The Republicans are calling each other names in a raging internecine battle over how best to blow up Obamacare and put consumers and small businesses at the mercy of the insurance companies. In an unusual week when the Republicans are at each other's throats, they're still on the same side in the fight that matters: They're for the insurance industry, not us.
The Republican debate is about whether it's a bad idea to shut down the government and disrupt the economy unless Democrats agree to defund the Affordable Care Act (ACA). This isn't legitimate legislative dealmaking -- it's extortion.
Sen. Lindsey Graham (S.C.) said forcing an entire government to shut down over Obamacare is a "bridge too far." Sen. Bob Corker (R-Tenn.) calls the idea "silly." Sen. Richard Burr (R-N.C.) called it the "dumbest idea" he's ever heard. Burr even conceded that when the fight ends and the government re-opens, "Barack Obama is [still] going to be president." But upstart GOP senators Rand Paul of Kentucky and Ted Cruz of Texas are slinging insults at these senators and accusing them of being political lightweights and cowards for accepting the world as it is.
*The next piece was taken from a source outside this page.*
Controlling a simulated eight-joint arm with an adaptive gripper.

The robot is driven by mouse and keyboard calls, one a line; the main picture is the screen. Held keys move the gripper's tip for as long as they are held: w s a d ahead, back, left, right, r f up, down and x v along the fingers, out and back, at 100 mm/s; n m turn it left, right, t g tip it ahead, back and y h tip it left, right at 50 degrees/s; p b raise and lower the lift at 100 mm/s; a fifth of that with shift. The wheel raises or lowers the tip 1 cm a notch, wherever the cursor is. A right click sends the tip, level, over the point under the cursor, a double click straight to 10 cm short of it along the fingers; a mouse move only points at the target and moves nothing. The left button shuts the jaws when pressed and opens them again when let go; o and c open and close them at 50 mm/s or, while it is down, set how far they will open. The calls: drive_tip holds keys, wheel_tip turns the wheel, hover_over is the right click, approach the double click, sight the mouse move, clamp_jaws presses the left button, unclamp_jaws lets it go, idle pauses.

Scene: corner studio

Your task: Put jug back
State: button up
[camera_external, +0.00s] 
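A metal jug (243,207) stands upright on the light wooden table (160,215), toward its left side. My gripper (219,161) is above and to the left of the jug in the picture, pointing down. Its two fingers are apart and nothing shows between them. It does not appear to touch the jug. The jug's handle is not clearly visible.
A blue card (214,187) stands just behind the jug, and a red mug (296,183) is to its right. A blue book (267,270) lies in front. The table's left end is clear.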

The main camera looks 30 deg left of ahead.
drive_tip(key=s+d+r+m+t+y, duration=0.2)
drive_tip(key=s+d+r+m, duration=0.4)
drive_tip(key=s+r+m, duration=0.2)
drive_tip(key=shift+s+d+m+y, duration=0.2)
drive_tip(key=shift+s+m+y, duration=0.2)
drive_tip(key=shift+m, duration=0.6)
"What I can tell you is there are a lot of Republicans in Washington who are scared," Cruz said. "They are scared of being beaten up politically." This tough talk comes from a guy who didn't come to Washington for any other reason than to stoke the tea party wing of the GOP and advance his own political goals.
The whole fuss started when Cruz and extremist senators Marco Rubio of Florida and Mike Lee of Utah persuaded several other Republicans to announce that they will not support continued federal spending after Oct. 1 unless Obamacare is defunded. Fortunately, some senators took some time to think it through and then withdrew their endorsements of the letter.
Obviously, Republican senators like Cruz, Rubio and Lee feel no need to govern responsibly. They seem not to like being outdone by House Republicans, who plan on Friday to vote for the 40th time to repeal the Obamacare. That sets a pretty high bar for pointlessness, and the Senate's Republican hardliners are trying hard to catch up.
The absurd political posturing reflects a pitched battle over GOP tactics, not goals. The Republicans still are unified in their aim to repeal Obamacare and return America to the days when insurance companies could deny our care based on health status, age and gender and jack up our rates at will.
The Republican feud is also partially about presidential politics. You can't win the GOP primary if you're not so far to the right you're essentially against civilization, unless you're a plutocrat like Mitt Romney and can afford to carpet bomb every state with TV commercials. Everyone else is required to be seriously unhinged. To mobilize the GOP faithful in 2016, some conservatives believe, you have to be the real thing -- an extremist politician who's out-of-step with most Americans for the primary and an unabashed "mainstream" conservative for the November election. You certainly can't be a captive of GOP "liberals" like Karl Rove.
The feud certainly is colorful, and it's great fun to be in the audience for the show, but it's just a passing phase. When the Republicans are done calling each other names, they'll work together to enable the insurance industry to inflict the worst consumer abuses on every senior, family and small business.
What the Republicans won't do is devote any energy to collaborating with Democrats on legislation to create jobs and help the economic recovery. After all, what good would it do to make a positive difference in the lives of millions of Americans? That's not why right-wing extremists came to Washington. They've got bigger plans -- for themselves.